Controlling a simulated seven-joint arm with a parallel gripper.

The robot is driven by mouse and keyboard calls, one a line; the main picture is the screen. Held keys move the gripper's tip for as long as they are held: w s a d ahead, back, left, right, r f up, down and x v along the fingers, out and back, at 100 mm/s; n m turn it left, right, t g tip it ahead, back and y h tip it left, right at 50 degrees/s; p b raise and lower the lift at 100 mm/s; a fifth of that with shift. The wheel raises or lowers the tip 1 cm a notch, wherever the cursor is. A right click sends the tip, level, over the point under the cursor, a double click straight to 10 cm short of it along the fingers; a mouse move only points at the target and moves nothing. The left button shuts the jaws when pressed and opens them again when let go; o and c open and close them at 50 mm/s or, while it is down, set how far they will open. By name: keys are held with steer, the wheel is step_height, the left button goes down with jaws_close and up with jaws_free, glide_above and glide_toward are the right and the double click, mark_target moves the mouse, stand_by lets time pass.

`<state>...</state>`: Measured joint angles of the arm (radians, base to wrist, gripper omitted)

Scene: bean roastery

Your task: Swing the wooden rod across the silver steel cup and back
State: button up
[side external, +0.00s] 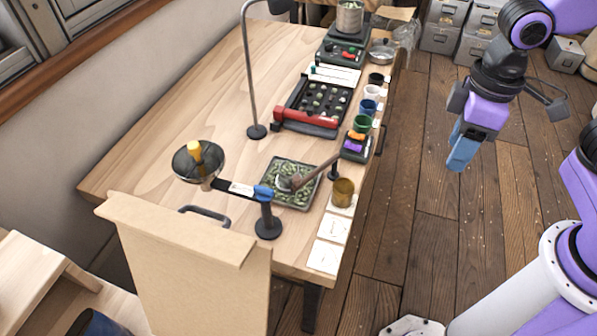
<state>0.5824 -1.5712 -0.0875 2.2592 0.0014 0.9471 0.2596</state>
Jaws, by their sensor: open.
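A reddish-brown wooden rod (318,171) slants over the right part of a dark tray (273,167) of green beans. Its upper right end is by a short dark post (334,172). Its lower left end is at a small silver steel cup (283,185) in the tray; whether it touches the cup, I cannot tell. The cup is small in view and partly covered by the rod end. My gripper (461,152) has blue fingertips. It hangs open and empty over the floor, right of the table and well apart from the rod and cup.
A yellowish cup (343,192) stands close right of the rod. A dark bowl (184,169) is on a stand at left, with a blue clamp (263,192). A lamp (247,75), a red-edged sorting tray (308,123) and coloured cups line the table. A board (185,265) rises in front.

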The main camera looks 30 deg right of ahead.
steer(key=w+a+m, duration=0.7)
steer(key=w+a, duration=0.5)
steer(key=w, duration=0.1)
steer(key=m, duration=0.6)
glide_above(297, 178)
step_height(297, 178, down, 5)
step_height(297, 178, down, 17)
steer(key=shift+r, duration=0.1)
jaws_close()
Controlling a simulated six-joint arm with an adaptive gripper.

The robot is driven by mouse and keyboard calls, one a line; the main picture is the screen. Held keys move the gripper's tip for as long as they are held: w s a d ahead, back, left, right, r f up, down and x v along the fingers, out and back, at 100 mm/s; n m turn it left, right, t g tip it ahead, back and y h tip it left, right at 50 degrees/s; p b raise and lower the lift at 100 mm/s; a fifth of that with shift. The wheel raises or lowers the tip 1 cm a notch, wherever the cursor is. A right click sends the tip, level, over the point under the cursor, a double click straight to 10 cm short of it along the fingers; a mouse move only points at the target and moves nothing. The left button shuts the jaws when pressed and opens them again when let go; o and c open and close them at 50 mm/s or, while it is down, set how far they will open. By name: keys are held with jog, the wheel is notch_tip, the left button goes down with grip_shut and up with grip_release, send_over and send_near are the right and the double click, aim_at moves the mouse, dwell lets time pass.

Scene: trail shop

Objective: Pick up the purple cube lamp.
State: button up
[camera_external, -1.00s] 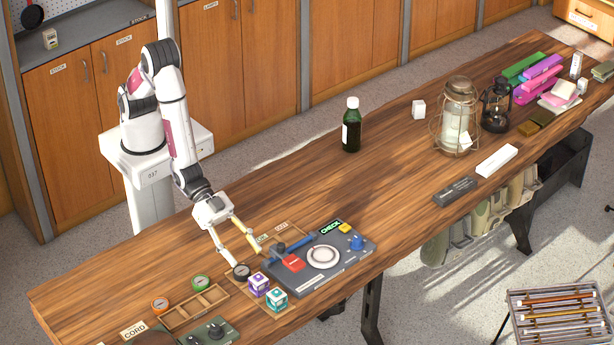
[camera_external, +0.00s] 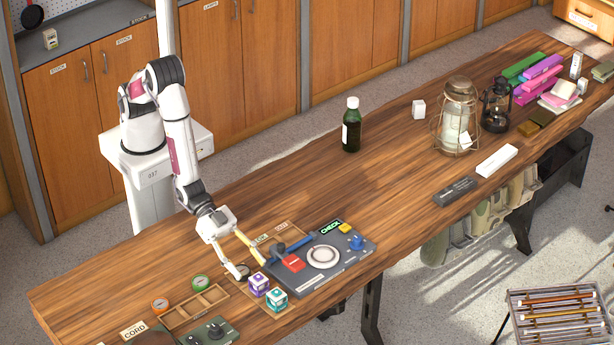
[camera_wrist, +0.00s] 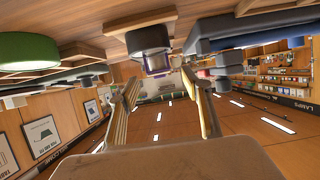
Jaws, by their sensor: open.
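The purple cube lamp (camera_external: 259,284) stands on a wooden tray on the bench, beside a teal cube lamp (camera_external: 277,299). My gripper (camera_external: 251,270) is low over the bench, just behind the purple cube, with its two fingers spread and nothing held. In the wrist view my gripper (camera_wrist: 160,79) shows its fingers apart. A small pale and purple cube face (camera_wrist: 157,65) shows between and beyond the fingertips, partly hidden behind a dark round object (camera_wrist: 148,39). I cannot tell from these views whether a finger touches anything.
A grey control panel (camera_external: 338,272) lies right of the cubes. A slotted wooden tray (camera_external: 193,309), a green round item (camera_external: 201,283) and an orange one (camera_external: 160,305) lie left. A dark bottle (camera_external: 351,130) stands farther back.

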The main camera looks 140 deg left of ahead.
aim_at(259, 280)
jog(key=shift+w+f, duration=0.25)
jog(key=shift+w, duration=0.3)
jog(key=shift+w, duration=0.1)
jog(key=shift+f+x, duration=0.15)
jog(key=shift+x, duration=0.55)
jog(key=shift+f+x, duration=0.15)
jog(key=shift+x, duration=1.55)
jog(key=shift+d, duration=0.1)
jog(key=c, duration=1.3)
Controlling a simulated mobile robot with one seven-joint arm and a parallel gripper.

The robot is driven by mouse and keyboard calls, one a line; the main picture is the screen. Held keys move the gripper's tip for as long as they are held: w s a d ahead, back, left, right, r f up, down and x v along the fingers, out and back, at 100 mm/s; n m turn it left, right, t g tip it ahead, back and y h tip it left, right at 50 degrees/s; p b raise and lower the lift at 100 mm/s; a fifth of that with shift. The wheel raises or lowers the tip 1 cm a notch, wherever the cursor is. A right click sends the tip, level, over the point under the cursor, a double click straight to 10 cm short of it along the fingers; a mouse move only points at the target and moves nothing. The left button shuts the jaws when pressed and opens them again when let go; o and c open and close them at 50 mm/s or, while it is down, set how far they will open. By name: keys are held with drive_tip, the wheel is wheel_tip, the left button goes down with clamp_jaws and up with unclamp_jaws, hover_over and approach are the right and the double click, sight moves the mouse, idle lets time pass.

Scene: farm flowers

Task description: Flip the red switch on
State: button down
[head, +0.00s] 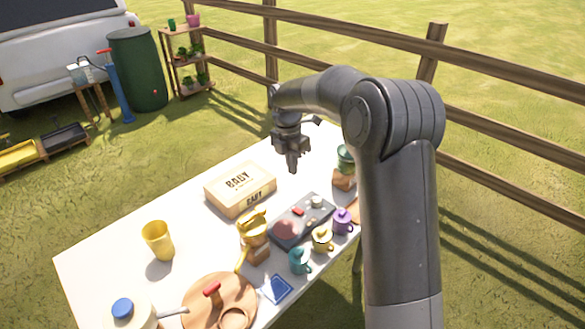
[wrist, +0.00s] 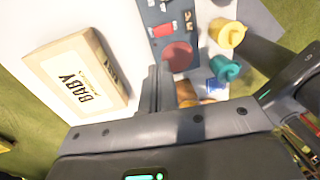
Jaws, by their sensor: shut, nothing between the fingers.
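A dark grey panel (head: 318,209) lies on the white table and carries a small red switch (head: 298,212), a large round red piece (head: 285,229) and a pale knob (head: 316,201). In the wrist view the red switch (wrist: 164,30) sits beside the round red piece (wrist: 178,55) on the panel (wrist: 158,12). I cannot tell which way the switch is set. My gripper (head: 292,168) is above the table, behind the panel in the head view, apart from it. Its fingers (wrist: 158,72) are together and empty.
A box marked BABY (head: 240,189) stands left of the panel. The table behind the panel looks clear.

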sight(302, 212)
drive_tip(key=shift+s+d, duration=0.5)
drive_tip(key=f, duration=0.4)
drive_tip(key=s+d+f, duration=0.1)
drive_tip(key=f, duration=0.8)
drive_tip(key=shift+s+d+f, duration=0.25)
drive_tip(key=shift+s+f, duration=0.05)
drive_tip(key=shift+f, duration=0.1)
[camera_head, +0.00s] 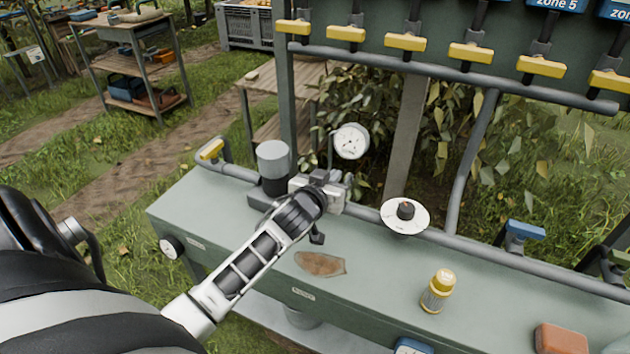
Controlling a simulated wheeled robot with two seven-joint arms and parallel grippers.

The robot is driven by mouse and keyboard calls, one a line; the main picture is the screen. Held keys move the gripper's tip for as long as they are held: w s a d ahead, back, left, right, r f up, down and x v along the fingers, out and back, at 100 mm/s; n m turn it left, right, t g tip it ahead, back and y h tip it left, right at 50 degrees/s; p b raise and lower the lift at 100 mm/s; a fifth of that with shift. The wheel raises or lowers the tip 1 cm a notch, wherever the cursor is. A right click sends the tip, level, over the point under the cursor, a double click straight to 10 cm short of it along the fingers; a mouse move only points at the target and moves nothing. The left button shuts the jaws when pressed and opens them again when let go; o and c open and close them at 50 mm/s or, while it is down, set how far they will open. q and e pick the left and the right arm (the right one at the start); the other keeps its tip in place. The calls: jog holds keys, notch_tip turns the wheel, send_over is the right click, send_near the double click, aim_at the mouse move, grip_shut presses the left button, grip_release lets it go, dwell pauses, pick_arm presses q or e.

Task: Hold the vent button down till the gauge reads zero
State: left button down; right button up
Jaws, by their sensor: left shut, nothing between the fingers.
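A round white pressure gauge (351,141) stands on a thin stem behind the green bench, at the picture's middle. Its dial faces me, but the needle's reading is too small to tell. My left gripper (322,187) reaches in from the lower left and is shut and empty. Its tip is at a silver metal block (335,201) just below the gauge, beside a grey-capped cylinder (273,160). I cannot make out the vent button; the gripper may cover it. Whether the tip touches or presses anything cannot be told. My right gripper is not in view.
The green bench (375,290) holds a white disc with a dark knob (405,214), a yellow-capped bottle (438,291), a brown leaf-like piece (320,264) and a reddish block (560,339). A grey pipe rail (500,256) runs along its back. Yellow handles (470,53) hang above.

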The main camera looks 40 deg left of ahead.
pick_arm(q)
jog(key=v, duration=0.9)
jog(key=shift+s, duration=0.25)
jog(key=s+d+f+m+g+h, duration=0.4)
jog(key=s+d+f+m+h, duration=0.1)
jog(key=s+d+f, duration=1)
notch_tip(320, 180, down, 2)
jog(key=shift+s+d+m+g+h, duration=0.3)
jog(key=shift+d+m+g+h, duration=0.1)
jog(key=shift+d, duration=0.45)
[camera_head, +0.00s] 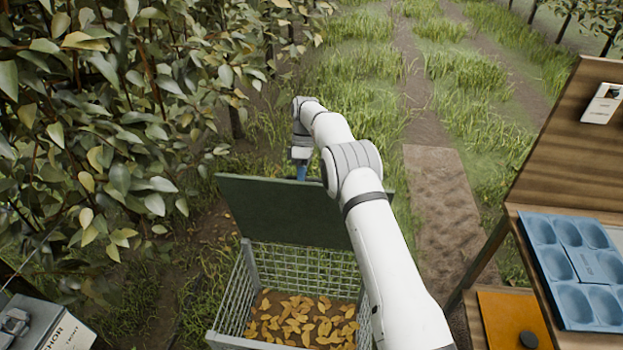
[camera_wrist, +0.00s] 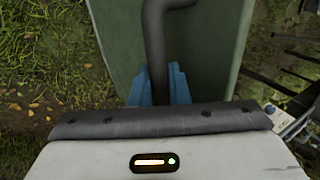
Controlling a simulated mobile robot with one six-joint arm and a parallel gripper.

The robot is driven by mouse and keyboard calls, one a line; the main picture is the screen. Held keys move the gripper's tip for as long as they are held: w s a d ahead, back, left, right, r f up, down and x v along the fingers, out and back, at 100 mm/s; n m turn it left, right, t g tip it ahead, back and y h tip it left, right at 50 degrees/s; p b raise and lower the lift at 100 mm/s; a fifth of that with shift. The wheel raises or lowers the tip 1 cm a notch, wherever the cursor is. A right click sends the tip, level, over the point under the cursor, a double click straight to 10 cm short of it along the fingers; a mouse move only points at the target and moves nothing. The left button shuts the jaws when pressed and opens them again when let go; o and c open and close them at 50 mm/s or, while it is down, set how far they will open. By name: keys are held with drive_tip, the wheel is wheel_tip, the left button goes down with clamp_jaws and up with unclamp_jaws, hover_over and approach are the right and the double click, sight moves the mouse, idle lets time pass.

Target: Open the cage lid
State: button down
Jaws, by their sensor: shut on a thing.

====================

> [TASK REQUIREMENTS]
Say how many lines above hold the word "Controlling", giving only the count.

> [EXERCISE OUTPUT]
5